AIM OF THE EXERCISE: Will you repeat only the lines beginning at the one that mentions "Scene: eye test" and ending at the one that mentions "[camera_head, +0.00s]", both of them included, exactly?

RECORDS FOR THE TASK:
▬▬▬▬▬▬
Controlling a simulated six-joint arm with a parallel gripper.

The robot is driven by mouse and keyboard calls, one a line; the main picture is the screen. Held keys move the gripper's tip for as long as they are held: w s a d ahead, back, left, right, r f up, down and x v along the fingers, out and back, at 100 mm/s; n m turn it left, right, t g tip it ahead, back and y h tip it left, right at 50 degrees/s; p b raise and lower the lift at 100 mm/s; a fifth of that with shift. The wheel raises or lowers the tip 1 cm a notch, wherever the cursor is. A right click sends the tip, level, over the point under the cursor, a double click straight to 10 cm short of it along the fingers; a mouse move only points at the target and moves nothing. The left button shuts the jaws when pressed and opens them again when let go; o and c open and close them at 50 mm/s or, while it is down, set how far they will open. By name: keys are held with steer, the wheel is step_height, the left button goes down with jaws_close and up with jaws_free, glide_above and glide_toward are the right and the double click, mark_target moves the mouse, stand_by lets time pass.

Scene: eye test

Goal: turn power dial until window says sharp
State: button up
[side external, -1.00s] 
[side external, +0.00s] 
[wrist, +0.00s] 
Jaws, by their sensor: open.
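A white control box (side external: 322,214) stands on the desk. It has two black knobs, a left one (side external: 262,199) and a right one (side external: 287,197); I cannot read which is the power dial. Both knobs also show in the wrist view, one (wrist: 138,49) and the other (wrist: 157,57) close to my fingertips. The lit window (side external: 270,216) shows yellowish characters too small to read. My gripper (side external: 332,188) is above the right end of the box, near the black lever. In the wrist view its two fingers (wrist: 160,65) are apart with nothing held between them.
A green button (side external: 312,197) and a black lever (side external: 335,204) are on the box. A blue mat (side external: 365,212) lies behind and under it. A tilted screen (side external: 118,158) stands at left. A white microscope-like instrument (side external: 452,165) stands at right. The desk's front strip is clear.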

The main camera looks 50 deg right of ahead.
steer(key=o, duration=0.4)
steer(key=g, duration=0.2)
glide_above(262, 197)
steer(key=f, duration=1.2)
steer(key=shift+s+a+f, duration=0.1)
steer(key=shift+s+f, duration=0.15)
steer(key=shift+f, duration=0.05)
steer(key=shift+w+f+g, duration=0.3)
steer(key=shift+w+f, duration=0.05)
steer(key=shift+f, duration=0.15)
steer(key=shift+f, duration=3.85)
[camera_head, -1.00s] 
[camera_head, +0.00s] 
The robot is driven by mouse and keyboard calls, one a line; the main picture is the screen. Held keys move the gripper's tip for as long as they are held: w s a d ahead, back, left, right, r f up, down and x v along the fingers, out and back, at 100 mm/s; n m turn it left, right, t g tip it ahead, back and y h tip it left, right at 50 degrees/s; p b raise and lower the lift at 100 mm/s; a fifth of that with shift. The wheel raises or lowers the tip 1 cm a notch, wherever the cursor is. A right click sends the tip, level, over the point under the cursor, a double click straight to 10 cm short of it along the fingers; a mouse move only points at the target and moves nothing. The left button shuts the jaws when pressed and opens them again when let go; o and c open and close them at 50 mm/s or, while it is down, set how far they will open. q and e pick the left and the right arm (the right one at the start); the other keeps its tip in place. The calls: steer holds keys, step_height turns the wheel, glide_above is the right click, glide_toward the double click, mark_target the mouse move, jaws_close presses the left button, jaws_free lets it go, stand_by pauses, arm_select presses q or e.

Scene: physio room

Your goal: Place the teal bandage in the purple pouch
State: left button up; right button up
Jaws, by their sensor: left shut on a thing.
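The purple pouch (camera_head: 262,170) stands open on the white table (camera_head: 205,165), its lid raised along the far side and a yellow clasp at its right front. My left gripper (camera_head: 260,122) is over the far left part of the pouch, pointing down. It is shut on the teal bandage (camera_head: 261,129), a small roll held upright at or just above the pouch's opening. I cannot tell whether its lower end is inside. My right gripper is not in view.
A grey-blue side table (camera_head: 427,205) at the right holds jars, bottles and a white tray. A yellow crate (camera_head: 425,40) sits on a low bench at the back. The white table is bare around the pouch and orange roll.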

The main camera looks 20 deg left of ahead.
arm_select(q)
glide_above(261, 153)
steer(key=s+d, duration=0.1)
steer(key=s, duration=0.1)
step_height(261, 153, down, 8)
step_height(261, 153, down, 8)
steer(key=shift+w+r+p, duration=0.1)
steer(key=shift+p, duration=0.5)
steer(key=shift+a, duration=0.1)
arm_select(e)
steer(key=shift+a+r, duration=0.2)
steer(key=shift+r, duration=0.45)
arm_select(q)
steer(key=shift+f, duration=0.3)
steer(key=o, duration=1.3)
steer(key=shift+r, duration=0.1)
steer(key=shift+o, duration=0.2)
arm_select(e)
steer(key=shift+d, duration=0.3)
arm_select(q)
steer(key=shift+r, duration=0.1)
▬▬▬▬▬▬
SOLUTION:
Scene: eye test

Goal: turn power dial until window says sharp
State: button up
[side external, -1.00s] 
[side external, +0.00s] 
[wrist, +0.00s] 
Jaws, by their sensor: open.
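A white control box (side external: 322,214) stands on the desk. It has two black knobs, a left one (side external: 262,199) and a right one (side external: 287,197); I cannot read which is the power dial. Both knobs also show in the wrist view, one (wrist: 138,49) and the other (wrist: 157,57) close to my fingertips. The lit window (side external: 270,216) shows yellowish characters too small to read. My gripper (side external: 332,188) is above the right end of the box, near the black lever. In the wrist view its two fingers (wrist: 160,65) are apart with nothing held between them.
A green button (side external: 312,197) and a black lever (side external: 335,204) are on the box. A blue mat (side external: 365,212) lies behind and under it. A tilted screen (side external: 118,158) stands at left. A white microscope-like instrument (side external: 452,165) stands at right. The desk's front strip is clear.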

The main camera looks 50 deg right of ahead.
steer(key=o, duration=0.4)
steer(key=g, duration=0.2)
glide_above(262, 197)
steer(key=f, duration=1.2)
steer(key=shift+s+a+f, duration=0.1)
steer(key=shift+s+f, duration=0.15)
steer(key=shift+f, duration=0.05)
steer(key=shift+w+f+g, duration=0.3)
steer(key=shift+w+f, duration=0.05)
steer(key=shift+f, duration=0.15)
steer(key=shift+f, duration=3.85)
[camera_head, -1.00s] 
[camera_head, +0.00s] 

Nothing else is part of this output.